Data segment -

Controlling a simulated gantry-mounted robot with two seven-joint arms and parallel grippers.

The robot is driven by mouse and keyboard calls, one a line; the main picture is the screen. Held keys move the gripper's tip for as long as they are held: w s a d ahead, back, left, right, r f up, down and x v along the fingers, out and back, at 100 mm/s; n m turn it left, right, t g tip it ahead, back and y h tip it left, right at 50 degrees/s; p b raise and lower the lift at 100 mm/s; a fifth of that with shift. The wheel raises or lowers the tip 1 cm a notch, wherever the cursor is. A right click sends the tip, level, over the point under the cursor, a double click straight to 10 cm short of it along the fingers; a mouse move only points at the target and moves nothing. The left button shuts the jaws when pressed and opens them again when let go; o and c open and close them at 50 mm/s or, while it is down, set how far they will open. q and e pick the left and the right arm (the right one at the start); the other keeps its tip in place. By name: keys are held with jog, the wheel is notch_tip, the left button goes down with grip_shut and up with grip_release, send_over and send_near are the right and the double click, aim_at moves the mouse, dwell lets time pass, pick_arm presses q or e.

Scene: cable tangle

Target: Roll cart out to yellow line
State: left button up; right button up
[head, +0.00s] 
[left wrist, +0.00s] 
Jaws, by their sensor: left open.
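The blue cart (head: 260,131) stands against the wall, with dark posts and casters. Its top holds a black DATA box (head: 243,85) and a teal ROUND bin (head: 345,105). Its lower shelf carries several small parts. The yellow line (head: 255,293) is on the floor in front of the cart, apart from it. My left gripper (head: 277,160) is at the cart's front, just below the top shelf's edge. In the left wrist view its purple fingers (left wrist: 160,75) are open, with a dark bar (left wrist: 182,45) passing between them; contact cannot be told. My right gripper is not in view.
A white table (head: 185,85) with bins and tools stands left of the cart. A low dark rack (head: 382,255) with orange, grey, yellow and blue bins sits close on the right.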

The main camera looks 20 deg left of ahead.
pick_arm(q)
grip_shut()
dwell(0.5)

Exercise brief -
Extract the run of lines that opens with the line containing "Scene: cable tangle" and closes with the line containing "[left wrist, +0.00s]"; reproduce it exactly and add nothing.

Task output -
Scene: cable tangle

Target: Roll cart out to yellow line
State: left button up; right button up
[head, +0.00s] 
[left wrist, +0.00s] 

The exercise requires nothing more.